■ Extracted records:
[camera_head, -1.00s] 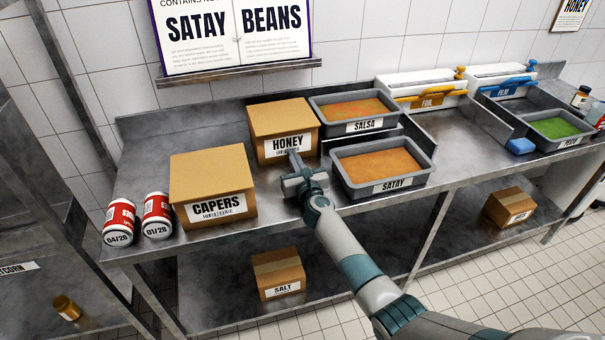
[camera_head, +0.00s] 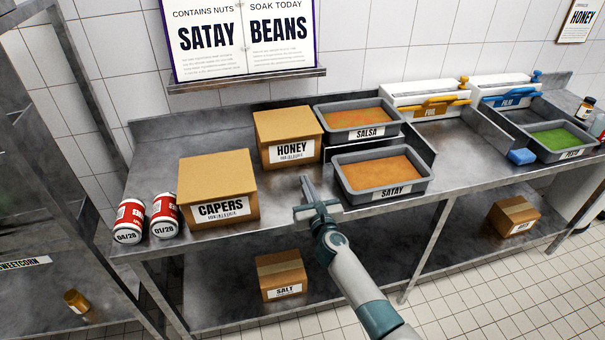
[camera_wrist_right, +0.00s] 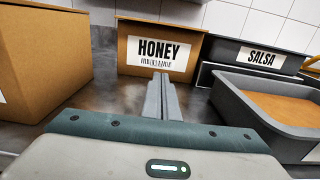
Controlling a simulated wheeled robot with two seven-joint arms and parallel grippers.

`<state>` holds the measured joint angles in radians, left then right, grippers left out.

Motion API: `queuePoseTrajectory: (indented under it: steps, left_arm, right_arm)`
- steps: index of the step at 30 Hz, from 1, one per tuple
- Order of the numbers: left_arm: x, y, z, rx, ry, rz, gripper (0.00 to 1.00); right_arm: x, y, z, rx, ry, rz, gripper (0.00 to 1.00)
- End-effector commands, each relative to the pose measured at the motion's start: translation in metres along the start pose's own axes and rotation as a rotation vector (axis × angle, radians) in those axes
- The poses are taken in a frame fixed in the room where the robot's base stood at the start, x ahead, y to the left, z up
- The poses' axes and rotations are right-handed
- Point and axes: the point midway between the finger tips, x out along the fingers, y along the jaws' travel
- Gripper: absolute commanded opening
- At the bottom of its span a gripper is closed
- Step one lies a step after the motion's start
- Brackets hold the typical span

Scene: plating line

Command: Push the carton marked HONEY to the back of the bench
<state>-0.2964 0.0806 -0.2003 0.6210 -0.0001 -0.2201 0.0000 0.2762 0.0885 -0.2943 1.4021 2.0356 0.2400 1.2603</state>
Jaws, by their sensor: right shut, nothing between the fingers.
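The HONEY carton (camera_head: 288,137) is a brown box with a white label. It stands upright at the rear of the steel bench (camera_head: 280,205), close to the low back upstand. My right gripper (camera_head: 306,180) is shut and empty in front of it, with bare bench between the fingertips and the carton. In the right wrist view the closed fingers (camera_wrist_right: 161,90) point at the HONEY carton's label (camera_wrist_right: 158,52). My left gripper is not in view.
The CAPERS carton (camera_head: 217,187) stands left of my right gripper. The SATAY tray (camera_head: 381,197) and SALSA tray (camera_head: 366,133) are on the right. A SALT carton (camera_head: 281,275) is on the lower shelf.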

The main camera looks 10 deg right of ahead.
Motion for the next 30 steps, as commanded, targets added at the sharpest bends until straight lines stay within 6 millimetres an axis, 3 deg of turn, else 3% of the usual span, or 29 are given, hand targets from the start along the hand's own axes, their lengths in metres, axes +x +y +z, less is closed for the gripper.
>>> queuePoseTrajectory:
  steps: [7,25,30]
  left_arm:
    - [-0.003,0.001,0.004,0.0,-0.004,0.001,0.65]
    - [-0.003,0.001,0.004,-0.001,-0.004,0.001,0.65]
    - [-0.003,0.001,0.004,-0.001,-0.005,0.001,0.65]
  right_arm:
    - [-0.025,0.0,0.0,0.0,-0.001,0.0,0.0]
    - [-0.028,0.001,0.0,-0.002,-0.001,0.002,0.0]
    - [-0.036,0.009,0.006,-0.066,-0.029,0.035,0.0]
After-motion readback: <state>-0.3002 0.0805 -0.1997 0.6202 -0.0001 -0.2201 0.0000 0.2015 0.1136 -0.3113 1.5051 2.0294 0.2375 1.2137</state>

---

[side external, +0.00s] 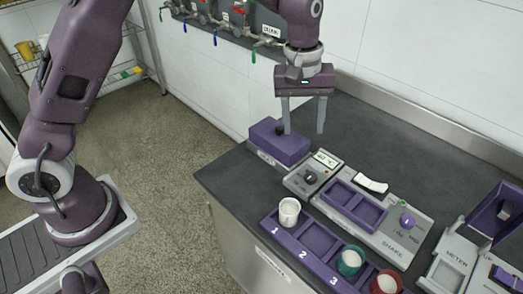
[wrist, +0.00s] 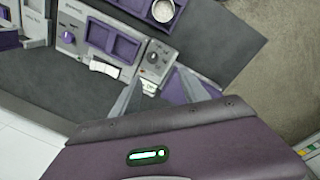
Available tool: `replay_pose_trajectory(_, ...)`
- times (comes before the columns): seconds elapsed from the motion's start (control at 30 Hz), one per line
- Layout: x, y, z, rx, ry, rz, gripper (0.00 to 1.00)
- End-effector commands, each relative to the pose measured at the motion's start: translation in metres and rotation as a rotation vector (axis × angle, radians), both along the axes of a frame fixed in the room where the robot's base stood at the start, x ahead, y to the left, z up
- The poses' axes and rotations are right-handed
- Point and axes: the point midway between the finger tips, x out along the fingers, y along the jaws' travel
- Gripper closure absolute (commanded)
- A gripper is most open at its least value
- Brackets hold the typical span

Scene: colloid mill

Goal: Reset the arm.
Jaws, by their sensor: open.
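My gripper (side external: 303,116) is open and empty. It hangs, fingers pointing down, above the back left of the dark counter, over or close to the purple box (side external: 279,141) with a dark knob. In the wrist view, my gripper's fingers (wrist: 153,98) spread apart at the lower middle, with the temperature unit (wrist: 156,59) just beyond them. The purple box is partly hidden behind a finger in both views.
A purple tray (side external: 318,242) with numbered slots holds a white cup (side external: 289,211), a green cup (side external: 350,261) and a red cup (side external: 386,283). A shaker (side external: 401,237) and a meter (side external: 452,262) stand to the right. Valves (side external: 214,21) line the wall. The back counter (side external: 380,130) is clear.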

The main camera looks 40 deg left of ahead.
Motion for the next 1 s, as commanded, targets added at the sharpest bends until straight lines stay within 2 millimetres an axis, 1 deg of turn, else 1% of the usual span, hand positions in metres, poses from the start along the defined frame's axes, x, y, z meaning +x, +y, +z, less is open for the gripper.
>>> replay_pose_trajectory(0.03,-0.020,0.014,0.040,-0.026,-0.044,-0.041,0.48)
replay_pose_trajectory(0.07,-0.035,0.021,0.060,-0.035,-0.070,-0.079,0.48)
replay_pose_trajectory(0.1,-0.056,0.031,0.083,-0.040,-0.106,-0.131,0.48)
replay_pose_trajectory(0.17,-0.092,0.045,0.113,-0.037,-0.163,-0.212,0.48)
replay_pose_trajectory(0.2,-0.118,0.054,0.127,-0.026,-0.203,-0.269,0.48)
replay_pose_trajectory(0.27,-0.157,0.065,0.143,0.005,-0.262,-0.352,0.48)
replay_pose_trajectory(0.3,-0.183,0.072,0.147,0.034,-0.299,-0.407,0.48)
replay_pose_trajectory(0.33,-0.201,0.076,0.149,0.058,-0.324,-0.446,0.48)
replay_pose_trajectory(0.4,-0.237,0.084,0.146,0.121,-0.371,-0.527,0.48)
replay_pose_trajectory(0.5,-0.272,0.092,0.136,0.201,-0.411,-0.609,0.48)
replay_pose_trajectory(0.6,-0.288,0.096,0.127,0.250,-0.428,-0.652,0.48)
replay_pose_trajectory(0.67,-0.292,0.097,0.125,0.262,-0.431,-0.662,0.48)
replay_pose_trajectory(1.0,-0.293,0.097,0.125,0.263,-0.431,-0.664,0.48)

■ Exercise requirements:
Exactly the lines starting at the line containing "[side external, +0.00s]" and ending at the line containing "- Layout: x, y, z, rx, ry, rz, gripper" should be transcribed, both included; omit the pictures.

■ Written solution:
[side external, +0.00s] 
[wrist, +0.00s] 
Available tool: `replay_pose_trajectory(_, ...)`
- times (comes before the columns): seconds elapsed from the motion's start (control at 30 Hz), one per line
- Layout: x, y, z, rx, ry, rz, gripper (0.00 to 1.00)

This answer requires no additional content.